• Exercise
Search the records below for the word "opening". Pull out each line that has it.

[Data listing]
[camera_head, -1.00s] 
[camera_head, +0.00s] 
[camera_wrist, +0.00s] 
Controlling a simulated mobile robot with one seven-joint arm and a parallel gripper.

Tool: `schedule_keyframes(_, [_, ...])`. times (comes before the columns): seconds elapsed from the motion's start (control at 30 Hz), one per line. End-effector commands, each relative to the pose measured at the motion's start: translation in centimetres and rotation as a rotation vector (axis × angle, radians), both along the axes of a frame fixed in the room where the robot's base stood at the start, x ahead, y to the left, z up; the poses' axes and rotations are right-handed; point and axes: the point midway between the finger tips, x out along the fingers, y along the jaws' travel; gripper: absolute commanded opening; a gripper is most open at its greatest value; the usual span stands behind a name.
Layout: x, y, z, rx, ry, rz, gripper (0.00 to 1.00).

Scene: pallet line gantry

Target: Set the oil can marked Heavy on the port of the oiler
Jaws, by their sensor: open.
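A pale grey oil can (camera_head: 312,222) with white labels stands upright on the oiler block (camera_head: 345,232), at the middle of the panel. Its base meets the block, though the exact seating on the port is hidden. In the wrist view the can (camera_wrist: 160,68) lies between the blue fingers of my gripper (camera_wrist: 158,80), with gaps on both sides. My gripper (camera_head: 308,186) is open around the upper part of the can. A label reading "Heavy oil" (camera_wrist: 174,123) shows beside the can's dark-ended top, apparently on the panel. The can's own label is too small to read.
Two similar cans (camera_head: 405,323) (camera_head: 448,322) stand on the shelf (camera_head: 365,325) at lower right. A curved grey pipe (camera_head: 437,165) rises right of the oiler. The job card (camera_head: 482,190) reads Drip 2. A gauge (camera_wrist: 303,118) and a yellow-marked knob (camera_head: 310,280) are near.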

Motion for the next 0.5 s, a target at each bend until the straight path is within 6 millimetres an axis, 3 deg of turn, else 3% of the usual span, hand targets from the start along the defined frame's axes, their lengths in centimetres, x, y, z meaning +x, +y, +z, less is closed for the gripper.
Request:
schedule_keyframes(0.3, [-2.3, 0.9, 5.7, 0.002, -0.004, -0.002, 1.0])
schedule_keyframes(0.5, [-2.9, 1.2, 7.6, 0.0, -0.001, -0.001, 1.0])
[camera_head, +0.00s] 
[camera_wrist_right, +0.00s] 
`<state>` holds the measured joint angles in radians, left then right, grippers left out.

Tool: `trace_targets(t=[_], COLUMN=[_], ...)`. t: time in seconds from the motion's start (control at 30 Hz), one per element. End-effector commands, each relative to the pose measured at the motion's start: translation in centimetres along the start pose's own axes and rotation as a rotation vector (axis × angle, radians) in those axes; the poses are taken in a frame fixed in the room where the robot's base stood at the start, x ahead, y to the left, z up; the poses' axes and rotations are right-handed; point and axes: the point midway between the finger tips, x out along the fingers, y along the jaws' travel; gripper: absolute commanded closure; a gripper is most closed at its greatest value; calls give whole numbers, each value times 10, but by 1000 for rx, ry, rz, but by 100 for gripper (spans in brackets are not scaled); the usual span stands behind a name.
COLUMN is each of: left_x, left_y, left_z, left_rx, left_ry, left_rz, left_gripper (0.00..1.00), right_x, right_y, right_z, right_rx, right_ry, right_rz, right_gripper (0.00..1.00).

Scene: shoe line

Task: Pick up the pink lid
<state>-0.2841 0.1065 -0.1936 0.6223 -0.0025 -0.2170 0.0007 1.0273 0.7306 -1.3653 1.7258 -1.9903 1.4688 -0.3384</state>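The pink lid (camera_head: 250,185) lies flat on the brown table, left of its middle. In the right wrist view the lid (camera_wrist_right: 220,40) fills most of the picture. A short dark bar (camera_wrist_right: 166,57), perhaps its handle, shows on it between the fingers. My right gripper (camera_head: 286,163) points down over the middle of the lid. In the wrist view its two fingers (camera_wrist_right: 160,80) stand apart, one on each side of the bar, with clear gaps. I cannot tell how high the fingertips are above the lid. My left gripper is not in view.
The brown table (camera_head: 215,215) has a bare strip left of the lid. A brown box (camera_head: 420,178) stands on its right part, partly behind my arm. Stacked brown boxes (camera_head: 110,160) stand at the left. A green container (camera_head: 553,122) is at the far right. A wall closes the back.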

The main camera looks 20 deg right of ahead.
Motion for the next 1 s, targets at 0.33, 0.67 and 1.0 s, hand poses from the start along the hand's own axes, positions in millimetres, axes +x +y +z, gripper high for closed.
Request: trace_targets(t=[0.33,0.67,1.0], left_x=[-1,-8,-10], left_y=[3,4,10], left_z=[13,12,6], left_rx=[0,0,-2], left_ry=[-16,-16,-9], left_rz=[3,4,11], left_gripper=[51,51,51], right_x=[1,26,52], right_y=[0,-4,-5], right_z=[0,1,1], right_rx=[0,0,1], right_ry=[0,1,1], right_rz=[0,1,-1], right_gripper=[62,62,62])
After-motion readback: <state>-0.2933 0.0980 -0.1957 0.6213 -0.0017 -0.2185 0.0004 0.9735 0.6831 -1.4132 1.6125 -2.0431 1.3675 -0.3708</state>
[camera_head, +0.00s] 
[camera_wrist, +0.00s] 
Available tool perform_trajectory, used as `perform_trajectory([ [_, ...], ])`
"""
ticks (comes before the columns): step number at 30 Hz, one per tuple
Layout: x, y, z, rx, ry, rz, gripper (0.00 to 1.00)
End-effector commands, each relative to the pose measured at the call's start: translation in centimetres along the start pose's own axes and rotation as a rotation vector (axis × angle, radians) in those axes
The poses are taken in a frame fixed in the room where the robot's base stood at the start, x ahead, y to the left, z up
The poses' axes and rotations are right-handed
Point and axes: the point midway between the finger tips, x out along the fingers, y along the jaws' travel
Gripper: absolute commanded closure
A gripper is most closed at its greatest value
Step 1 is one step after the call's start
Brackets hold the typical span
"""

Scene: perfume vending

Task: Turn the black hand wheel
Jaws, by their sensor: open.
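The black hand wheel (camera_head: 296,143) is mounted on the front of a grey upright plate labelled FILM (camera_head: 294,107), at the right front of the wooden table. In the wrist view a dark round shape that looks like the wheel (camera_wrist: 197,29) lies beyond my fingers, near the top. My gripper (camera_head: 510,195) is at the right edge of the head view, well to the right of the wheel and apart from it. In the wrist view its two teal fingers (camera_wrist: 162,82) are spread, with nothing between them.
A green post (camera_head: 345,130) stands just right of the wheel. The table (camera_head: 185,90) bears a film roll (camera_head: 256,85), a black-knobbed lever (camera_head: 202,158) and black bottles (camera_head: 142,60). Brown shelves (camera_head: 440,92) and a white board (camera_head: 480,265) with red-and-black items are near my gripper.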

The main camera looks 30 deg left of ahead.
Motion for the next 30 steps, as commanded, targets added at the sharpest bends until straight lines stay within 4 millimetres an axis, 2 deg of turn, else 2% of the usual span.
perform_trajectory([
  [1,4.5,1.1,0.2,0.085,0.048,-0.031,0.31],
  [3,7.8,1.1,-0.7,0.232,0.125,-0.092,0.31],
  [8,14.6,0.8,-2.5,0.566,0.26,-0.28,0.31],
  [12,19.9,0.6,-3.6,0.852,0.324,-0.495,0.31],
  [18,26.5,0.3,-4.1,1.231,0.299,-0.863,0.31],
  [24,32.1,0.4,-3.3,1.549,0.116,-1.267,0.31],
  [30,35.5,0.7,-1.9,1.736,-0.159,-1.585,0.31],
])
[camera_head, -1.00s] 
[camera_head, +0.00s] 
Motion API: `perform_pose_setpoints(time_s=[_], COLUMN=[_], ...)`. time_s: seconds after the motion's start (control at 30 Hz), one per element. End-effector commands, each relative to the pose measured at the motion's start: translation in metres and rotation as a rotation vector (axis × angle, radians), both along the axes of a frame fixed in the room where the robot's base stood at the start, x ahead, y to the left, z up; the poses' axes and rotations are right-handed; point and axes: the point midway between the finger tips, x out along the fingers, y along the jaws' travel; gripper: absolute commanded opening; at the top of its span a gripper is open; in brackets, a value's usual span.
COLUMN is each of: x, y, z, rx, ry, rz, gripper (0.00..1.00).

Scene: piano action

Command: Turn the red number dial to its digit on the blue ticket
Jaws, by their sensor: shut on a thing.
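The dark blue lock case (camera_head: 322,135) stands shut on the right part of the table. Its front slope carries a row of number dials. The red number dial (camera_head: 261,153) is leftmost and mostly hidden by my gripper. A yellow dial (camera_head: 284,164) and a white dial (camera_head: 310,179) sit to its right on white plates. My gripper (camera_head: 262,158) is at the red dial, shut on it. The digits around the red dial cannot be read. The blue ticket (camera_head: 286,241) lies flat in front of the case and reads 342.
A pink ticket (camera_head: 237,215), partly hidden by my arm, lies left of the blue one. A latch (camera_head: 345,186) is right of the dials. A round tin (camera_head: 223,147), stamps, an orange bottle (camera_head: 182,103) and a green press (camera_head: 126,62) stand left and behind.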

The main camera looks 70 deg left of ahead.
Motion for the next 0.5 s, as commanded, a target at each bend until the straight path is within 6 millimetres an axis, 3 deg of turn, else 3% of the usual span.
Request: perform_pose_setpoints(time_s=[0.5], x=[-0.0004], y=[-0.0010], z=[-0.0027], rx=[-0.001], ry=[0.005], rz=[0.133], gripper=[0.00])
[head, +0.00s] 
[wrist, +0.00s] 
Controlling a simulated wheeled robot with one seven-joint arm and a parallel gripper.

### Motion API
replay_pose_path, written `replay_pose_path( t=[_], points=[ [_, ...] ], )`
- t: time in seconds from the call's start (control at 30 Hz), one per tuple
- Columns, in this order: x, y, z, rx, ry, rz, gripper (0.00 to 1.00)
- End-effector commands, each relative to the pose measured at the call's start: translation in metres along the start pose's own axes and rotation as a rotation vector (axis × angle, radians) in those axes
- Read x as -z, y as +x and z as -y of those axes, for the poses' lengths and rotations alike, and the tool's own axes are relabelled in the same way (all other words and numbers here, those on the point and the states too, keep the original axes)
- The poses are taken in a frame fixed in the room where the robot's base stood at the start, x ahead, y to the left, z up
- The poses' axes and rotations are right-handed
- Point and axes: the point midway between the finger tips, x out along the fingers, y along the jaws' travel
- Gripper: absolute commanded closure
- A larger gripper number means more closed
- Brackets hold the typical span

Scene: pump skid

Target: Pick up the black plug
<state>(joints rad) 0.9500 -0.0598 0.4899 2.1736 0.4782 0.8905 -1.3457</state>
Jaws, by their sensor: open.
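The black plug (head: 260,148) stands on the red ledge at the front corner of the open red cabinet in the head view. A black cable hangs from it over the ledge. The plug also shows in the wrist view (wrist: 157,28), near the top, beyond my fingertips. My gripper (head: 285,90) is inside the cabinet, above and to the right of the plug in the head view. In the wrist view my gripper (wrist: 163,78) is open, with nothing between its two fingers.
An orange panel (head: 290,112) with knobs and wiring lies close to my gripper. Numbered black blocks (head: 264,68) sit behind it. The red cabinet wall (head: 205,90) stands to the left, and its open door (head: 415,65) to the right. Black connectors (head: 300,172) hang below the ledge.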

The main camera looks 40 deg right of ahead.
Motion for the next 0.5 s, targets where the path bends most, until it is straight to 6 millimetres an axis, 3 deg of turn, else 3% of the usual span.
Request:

• The solution
Tool: `schedule_keyframes(_, [_, ...])`. times (comes before the columns): seconds elapsed from the motion's start (control at 30 Hz), one per line. End-effector commands, each relative to the pose measured at the motion's start: translation in centimetres and rotation as a rotation vector (axis × angle, radians), both along the axes of a frame fixed in the room where the robot's base stood at the start, x ahead, y to the left, z up; the poses' axes and rotations are right-handed; point and axes: the point midway between the finger tips, x out along the fingers, y along the jaws' travel; gripper: absolute commanded opening; a gripper is most open at its greatest value; the usual span stands behind a name.
Motion API: `perform_pose_setpoints(time_s=[_], COLUMN=[_], ...)`. time_s: seconds after the motion's start (control at 30 Hz), one per element. End-effector commands, each relative to the pose measured at the motion's start: translation in metres and rotation as a rotation vector (axis × angle, radians), both along the axes of a frame fixed in the room where the robot's base stood at the start, x ahead, y to the left, z up; the poses' axes and rotations are right-handed; point and axes: the point midway between the finger tips, x out along the fingers, y along the jaws' travel; gripper: absolute commanded opening; at the top of its span a gripper is open; in brackets, a value's usual span.

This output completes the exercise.